Ungeachtet aller dieser Überlegungen, darf ein Sonderbedarf (auch) aus diesem Titel nur zugesprochen werden, wenn die Leistungsfähigkeit des Vaters dies erlaubt (OGH 1995/07/12, 3 Ob 1572/95).
Selbstverständlich muss aber auch immer die Zweckmäßigkeit des Kostenaufwandes im einzelnen geprüft werden.
Die mit der (notwendigen) Verteidigung des mündigen Minderjährigen verbundenen Rechtsanwaltskosten stellen grundsätzlich einen Sonderbedarf des Minderjährigen dar, der vorerst von den Unterhaltspflichtigen nach Maßgabe ihrer Leistungsfähigkeit zu tragen ist, und zwar sowohl von der geldunterhaltspflichtigen Mutter, als auch vom naturalunterhaltspflichtigen Vater.

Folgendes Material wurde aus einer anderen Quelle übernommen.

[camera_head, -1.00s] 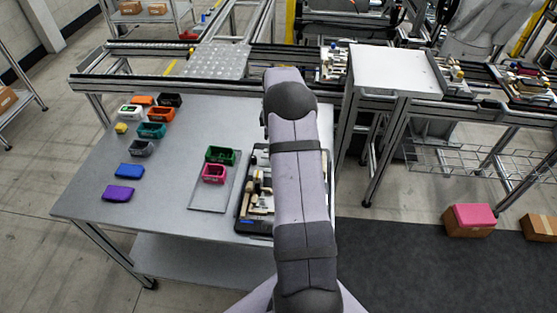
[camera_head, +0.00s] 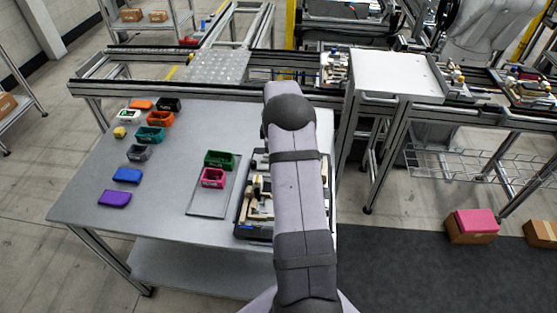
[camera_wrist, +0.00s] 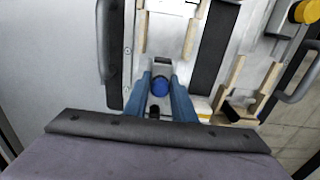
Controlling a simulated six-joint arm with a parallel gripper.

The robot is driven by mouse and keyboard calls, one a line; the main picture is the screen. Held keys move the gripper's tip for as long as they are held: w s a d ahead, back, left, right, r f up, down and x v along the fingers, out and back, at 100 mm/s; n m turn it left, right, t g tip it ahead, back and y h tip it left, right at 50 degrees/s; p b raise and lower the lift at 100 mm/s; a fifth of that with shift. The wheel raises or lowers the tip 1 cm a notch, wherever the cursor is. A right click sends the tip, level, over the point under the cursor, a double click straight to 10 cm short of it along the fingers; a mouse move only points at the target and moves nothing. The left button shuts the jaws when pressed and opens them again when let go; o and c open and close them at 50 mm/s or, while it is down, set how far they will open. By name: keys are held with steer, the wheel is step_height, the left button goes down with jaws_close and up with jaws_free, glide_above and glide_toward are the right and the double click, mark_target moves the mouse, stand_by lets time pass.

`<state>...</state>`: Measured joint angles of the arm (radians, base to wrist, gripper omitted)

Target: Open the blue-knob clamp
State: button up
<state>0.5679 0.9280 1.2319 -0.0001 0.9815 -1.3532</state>
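The blue knob (camera_wrist: 160,86) of the clamp shows in the wrist view, near the middle, on a light fixture plate. My gripper (camera_wrist: 162,82) has its two blue fingers on either side of the knob, spread apart, with slight gaps seeming to show beside it. Contact with the knob is hard to judge. A grey metal clamp part (camera_wrist: 161,66) lies just beyond the knob. In the head view my arm covers the gripper and the clamp.
Wooden-coloured blocks (camera_wrist: 240,75) and a yellow knob (camera_wrist: 306,11) stand to the right in the wrist view. A dark handle (camera_wrist: 104,45) rises at the left. Green (camera_head: 220,159) and pink (camera_head: 212,178) bins stand left of the pallet. The table's front left is clear.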

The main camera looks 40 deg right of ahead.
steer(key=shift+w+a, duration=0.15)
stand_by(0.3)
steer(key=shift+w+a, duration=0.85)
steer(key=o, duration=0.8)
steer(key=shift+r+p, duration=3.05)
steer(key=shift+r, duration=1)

Es kommt daher allenfalls zur Kostenteilung.
Alles das kann dazu nicht führen, dass dem Unterhaltsverpflichteten via Unterhaltspflicht ein Beitrag zu Schadenersatzleistungen aufgrund strafbarer Handlungen des Unterhaltsberechtigten auferlegt wird.
Prozesskostenschulden:
Prozesskostenschulden aus einem verlorenen Prozess gegen einen Dritten stellen keinen deckungspflichtigen Sonderbedarf da.
Prozesskostenvorschuss:
Ein Prozesskostenvorschuss kann auch dem volljährigen Kind gewährt werden und auch dem minderjährigen Kind nach § 382 Abs 1 Z 8 lit a EO.
Strafverteidigungskosten:
Strafverteidigungskosten können einen deckungspflichtigen Sonderbedarf darstellen.
Hinweis zum Verfahren:
In der Judikatur scheint strittig zu sein, ob eine Entscheidung über einen Anspruch auf Sonderbedarf aus dem Titel "Rechtsverfolgungskosten, Anwaltskosten, Verteidigerkosten als Sonderbedarf" als Entscheidung über Kosten im Sinne des § 14 Abs 2 Z 2 AußStrG (jetzt § 62 Abs. 2 Z.1 1 AußStrG) anzusehen sind. Damit wäre jedenfalls die Anrufung des OGH immer ausgeschlossen. Die anderen auf dieser Seite erwähnten Entscheidungen, teilen diese Rechtsansicht (offensichtlich) nicht.